--- START OF Source records ---

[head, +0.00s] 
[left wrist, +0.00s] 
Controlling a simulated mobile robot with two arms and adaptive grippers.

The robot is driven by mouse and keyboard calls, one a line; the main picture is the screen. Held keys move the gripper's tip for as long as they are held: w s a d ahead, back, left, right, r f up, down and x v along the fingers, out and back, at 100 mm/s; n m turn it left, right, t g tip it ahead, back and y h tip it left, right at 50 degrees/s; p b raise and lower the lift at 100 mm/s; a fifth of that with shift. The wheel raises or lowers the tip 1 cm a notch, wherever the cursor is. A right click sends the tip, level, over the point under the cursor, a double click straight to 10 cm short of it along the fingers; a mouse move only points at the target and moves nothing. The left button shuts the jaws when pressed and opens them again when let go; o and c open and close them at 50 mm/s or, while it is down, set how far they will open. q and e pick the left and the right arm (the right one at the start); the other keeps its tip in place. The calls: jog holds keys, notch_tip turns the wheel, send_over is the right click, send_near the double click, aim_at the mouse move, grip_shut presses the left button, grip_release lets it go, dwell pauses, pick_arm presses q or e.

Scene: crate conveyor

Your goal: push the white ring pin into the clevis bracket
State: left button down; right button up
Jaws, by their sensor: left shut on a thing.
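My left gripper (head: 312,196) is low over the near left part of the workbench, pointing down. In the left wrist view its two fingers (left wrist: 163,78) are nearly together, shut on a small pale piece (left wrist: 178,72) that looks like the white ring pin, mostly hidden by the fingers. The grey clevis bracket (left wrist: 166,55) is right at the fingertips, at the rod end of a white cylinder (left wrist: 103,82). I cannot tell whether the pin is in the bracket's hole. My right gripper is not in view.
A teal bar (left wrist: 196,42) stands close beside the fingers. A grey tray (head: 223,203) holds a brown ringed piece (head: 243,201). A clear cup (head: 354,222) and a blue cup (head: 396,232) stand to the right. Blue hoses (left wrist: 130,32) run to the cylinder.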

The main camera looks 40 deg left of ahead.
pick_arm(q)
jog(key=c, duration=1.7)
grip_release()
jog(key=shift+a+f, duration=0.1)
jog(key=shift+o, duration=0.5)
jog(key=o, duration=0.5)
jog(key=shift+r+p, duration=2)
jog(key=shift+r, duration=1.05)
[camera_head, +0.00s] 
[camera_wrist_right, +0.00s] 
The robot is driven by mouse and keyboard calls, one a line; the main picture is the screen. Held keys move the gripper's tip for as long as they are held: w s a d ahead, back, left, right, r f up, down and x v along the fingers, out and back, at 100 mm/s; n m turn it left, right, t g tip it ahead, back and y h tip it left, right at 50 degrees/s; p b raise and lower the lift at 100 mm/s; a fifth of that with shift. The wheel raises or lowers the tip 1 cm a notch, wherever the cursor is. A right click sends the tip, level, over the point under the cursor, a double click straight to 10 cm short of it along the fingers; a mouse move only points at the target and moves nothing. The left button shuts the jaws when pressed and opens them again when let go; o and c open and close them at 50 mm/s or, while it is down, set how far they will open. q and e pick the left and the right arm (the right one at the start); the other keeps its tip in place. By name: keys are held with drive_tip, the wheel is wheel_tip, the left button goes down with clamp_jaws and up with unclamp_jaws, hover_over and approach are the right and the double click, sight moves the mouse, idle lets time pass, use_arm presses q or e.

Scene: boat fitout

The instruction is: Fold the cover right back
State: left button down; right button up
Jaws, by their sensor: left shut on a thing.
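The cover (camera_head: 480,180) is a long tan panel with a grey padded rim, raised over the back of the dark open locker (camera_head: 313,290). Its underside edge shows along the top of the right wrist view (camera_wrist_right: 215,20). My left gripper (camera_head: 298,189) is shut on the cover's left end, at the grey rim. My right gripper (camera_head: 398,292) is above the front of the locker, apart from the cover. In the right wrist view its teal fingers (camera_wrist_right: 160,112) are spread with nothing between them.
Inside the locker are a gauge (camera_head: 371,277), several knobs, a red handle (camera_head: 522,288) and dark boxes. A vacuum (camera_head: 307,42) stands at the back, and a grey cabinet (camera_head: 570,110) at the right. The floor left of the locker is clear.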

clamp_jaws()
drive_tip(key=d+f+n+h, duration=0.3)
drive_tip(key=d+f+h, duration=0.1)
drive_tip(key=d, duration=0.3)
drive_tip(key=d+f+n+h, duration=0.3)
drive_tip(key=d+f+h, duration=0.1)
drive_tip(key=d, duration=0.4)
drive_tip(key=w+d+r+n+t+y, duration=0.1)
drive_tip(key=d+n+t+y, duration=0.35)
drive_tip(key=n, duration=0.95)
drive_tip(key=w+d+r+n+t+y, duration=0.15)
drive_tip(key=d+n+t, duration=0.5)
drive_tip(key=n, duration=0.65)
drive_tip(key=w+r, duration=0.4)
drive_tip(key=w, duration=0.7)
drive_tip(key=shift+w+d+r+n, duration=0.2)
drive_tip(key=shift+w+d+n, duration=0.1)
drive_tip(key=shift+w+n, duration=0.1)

--- END OF Source records ---

> **Set exercise**
Go through the data and count each line that has the word "Scene", then give the total alone.

> **Exercise result**
2